* begin *
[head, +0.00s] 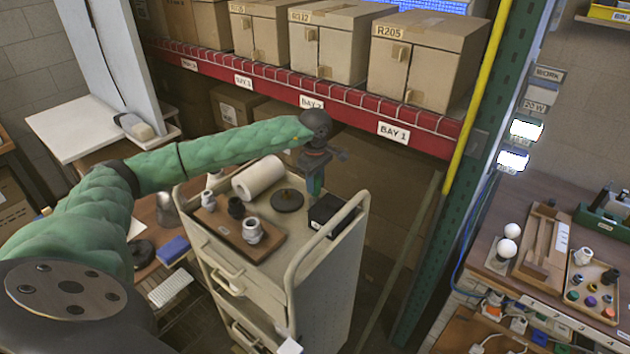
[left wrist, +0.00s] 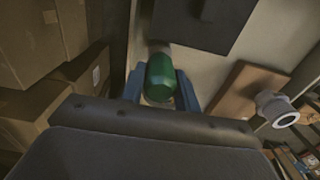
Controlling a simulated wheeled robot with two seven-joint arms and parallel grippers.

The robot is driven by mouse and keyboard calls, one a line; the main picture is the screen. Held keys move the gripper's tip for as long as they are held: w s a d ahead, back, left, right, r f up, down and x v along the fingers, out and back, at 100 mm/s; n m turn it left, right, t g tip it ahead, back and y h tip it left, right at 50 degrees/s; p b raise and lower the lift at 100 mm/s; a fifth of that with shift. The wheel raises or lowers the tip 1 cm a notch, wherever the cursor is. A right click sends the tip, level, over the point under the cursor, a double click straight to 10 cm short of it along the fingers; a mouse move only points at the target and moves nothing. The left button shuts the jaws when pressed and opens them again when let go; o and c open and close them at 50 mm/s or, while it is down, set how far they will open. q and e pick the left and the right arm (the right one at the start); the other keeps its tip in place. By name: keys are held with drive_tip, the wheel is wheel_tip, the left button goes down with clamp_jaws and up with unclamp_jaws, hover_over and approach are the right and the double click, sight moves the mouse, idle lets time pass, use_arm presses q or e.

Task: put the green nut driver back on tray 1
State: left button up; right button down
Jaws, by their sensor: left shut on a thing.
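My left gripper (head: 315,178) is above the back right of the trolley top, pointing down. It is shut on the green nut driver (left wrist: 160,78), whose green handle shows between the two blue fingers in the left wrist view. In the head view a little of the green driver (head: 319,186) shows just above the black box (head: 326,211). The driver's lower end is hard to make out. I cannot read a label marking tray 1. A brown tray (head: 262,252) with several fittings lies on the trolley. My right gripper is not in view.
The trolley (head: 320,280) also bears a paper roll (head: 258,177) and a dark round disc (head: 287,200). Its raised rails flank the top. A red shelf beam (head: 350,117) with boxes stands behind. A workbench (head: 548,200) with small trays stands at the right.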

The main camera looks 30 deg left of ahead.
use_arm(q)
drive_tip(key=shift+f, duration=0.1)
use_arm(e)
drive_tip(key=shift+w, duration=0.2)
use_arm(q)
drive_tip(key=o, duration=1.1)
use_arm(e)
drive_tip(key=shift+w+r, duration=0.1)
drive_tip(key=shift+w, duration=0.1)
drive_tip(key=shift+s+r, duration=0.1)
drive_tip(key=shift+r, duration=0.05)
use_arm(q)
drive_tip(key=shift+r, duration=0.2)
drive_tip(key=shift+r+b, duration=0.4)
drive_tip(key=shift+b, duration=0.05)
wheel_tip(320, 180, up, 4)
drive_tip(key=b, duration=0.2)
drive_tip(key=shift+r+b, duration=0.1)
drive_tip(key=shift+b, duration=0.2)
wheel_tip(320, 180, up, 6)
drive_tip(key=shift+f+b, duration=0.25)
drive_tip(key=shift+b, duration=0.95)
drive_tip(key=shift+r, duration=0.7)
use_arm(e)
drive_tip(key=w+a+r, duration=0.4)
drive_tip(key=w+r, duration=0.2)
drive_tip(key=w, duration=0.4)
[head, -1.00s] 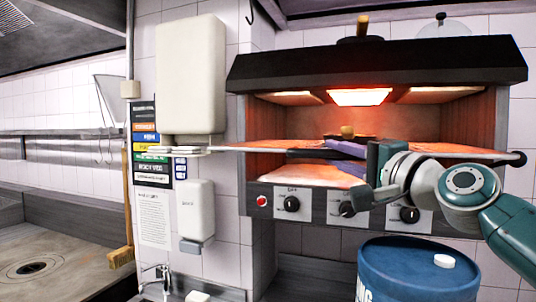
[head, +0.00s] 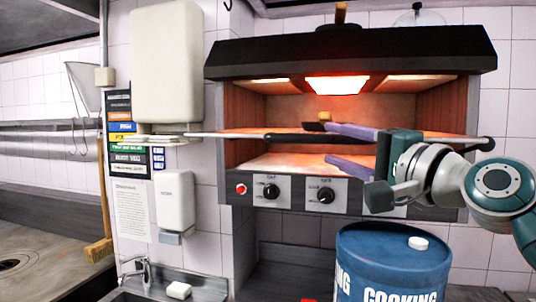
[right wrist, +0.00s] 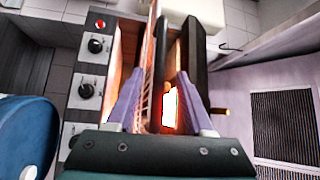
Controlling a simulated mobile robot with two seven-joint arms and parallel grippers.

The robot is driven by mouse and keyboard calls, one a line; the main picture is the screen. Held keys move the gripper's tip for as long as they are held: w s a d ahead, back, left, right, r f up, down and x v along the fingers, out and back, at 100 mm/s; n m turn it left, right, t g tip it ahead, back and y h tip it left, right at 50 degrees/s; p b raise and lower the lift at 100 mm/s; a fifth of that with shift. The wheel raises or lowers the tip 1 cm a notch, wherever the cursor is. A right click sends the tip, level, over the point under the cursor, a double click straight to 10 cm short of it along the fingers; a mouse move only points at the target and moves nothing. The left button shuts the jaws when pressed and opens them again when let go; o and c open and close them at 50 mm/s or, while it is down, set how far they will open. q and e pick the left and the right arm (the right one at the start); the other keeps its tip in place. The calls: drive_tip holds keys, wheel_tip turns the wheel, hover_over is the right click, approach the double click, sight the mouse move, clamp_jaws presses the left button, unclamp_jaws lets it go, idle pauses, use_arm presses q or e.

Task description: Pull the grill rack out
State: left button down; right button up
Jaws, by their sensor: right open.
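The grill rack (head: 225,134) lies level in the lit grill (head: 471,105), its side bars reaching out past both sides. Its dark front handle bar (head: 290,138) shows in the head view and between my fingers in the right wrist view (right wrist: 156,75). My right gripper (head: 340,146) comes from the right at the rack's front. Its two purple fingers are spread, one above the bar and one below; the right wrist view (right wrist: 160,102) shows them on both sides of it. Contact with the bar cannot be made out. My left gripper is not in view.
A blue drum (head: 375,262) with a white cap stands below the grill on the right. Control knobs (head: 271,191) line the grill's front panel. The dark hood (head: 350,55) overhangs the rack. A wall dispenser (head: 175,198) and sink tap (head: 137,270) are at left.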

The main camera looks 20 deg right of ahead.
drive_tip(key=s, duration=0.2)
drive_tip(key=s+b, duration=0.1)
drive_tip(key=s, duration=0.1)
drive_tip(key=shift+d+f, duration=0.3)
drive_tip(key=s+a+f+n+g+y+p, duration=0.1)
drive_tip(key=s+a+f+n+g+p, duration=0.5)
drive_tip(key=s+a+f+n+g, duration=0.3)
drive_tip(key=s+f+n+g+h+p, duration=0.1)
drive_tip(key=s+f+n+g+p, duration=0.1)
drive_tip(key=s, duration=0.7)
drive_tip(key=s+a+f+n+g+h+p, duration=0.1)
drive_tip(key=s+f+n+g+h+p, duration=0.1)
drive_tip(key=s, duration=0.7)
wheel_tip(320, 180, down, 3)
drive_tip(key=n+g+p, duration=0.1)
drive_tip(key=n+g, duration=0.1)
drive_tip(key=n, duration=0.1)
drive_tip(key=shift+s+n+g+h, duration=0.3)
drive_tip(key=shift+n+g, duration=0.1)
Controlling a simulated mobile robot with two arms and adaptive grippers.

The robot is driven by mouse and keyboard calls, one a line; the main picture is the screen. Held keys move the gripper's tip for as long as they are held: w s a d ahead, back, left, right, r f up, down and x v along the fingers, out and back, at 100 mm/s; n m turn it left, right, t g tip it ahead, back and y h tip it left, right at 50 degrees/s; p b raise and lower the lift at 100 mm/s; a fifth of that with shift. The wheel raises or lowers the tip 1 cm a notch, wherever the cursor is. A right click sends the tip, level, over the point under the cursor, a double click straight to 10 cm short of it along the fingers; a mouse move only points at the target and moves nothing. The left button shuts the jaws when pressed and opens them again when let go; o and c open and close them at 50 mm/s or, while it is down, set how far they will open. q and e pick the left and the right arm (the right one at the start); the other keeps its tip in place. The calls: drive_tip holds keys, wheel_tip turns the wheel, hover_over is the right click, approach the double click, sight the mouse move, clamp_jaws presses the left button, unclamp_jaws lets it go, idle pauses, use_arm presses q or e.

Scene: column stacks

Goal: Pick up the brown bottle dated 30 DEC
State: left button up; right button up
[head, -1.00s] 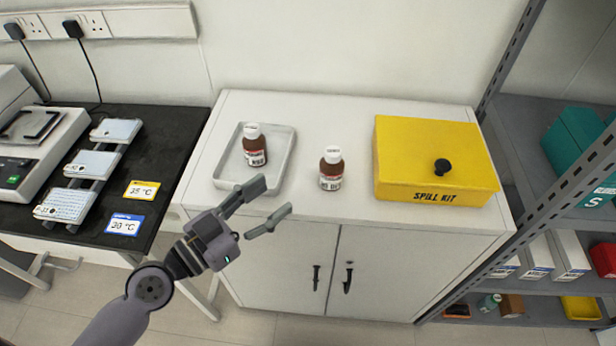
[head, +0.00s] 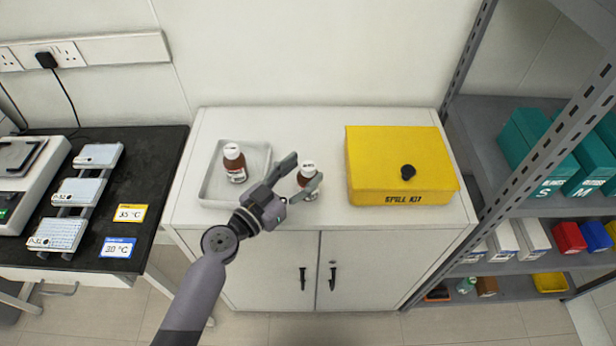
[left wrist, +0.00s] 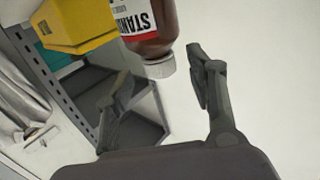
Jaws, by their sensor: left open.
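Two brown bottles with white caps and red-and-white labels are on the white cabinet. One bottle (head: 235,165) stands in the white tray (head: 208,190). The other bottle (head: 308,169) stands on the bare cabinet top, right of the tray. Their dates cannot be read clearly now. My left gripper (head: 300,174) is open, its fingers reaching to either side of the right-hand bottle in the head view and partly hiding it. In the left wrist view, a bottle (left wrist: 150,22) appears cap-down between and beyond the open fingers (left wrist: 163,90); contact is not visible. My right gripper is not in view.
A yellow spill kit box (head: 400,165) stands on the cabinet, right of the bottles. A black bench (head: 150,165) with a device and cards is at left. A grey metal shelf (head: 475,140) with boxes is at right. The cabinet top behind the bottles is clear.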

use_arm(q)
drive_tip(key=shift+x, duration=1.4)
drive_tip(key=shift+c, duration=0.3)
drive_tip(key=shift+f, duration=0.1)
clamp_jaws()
* end *
# WHAT IS BEING ASKED
Go through the records and pull out each line that includes the word "mobile".

# THE ANSWER
Controlling a simulated mobile robot with two seven-joint arms and parallel grippers.
Controlling a simulated mobile robot with two arms and adaptive grippers.

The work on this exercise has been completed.